◆ WHAT IS REQUIRED:
Lines before the one containing "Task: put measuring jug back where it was" are excluded; print that line and every line after it through the end of the material below, exactly.

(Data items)
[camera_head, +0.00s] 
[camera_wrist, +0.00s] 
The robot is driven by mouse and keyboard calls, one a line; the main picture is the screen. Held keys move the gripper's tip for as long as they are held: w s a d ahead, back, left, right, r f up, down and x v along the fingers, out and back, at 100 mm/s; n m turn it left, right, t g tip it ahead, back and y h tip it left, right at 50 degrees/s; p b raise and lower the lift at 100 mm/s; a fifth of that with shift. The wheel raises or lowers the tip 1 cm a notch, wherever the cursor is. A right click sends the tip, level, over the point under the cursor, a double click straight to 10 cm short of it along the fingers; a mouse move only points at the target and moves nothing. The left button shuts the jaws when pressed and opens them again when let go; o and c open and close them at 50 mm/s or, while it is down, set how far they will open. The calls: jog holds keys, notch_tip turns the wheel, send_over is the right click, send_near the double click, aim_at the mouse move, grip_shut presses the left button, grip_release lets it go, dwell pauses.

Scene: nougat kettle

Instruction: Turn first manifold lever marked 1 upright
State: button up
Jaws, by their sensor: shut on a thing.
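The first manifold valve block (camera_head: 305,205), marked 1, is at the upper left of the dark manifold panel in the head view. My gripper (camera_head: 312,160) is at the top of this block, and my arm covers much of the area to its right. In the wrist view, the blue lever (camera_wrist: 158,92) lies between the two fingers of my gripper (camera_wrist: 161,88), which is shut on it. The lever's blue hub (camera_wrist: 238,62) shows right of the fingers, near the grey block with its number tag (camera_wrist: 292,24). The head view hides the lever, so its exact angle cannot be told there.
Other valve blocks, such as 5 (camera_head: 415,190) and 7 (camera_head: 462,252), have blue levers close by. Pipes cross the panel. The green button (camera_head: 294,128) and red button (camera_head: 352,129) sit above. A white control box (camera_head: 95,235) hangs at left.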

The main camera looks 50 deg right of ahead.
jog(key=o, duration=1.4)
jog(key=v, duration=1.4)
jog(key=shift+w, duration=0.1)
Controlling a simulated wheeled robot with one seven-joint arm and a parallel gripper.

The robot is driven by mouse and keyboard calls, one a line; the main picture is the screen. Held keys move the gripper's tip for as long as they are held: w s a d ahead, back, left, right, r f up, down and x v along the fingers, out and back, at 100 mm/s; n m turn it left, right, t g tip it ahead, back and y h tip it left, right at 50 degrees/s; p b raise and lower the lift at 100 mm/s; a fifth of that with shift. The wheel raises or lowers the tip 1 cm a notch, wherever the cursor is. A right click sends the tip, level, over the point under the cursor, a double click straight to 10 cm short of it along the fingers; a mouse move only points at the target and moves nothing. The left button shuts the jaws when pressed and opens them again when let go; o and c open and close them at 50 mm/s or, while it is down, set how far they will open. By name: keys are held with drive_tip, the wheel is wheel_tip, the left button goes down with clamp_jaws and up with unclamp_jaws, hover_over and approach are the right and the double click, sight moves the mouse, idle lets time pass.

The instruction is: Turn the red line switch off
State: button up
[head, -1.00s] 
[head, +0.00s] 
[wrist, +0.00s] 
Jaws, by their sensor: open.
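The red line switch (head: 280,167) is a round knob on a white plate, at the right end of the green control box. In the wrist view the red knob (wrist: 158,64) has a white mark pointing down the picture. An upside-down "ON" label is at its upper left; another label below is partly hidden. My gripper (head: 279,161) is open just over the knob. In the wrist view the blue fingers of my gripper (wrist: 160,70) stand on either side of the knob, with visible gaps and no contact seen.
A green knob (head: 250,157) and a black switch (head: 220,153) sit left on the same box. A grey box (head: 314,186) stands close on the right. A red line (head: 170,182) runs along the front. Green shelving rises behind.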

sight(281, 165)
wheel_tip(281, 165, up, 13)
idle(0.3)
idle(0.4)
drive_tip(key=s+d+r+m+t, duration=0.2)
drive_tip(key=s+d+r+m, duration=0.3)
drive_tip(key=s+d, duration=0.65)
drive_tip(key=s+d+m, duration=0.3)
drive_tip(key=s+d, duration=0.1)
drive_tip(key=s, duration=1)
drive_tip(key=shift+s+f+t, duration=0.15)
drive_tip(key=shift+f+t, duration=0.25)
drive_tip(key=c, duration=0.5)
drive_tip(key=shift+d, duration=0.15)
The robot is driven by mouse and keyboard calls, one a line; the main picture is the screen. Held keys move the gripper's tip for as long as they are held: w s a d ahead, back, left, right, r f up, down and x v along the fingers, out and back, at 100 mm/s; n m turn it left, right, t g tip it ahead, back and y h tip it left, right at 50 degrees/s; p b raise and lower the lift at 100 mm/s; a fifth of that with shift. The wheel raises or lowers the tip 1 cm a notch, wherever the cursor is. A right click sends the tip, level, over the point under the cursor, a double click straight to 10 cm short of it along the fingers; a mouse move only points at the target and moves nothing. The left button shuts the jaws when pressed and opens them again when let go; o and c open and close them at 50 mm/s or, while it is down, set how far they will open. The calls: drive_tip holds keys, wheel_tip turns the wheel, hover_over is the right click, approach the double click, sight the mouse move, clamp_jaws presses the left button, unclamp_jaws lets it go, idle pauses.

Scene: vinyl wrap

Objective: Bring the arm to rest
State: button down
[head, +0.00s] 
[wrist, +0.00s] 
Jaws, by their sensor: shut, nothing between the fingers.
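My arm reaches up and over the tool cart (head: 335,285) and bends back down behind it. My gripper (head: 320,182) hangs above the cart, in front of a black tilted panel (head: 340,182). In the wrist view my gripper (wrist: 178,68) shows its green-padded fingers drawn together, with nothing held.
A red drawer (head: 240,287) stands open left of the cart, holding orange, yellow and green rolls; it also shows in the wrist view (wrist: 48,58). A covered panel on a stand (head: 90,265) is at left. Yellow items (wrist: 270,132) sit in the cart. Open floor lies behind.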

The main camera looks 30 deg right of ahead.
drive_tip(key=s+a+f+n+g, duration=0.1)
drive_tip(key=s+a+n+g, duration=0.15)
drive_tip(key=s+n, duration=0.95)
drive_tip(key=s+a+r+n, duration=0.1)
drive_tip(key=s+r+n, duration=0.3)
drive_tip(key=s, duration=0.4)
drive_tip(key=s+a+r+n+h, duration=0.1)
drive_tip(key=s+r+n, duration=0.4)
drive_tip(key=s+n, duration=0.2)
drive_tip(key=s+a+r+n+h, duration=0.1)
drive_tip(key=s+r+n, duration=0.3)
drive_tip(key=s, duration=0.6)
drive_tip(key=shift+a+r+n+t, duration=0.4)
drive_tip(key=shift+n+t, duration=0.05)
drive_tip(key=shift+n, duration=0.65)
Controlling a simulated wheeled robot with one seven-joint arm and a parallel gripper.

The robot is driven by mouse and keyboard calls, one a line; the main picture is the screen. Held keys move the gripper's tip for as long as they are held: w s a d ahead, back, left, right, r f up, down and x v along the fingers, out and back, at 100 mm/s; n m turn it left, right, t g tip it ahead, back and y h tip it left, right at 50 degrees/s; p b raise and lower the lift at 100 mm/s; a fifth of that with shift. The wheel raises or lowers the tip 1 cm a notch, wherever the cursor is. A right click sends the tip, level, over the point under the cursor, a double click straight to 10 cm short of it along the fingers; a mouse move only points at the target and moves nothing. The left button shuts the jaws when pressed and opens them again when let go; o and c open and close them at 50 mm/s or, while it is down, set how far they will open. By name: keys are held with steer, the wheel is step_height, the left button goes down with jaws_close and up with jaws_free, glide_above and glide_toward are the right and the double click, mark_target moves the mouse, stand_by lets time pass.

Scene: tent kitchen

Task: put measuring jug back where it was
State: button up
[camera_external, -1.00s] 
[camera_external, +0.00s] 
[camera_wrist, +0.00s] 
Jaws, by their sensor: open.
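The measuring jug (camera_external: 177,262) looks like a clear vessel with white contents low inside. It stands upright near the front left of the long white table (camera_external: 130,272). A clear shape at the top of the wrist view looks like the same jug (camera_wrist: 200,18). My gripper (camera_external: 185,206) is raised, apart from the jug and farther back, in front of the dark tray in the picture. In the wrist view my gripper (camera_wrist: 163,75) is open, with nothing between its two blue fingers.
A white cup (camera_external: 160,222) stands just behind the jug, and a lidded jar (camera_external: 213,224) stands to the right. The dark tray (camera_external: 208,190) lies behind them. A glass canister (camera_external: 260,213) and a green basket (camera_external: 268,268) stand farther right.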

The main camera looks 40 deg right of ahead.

◆ SOLUTION FOR THIS EXERCISE:
Task: put measuring jug back where it was
State: button up
[camera_external, -1.00s] 
[camera_external, +0.00s] 
[camera_wrist, +0.00s] 
Jaws, by their sensor: open.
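The measuring jug (camera_external: 177,262) looks like a clear vessel with white contents low inside. It stands upright near the front left of the long white table (camera_external: 130,272). A clear shape at the top of the wrist view looks like the same jug (camera_wrist: 200,18). My gripper (camera_external: 185,206) is raised, apart from the jug and farther back, in front of the dark tray in the picture. In the wrist view my gripper (camera_wrist: 163,75) is open, with nothing between its two blue fingers.
A white cup (camera_external: 160,222) stands just behind the jug, and a lidded jar (camera_external: 213,224) stands to the right. The dark tray (camera_external: 208,190) lies behind them. A glass canister (camera_external: 260,213) and a green basket (camera_external: 268,268) stand farther right.

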The main camera looks 40 deg right of ahead.

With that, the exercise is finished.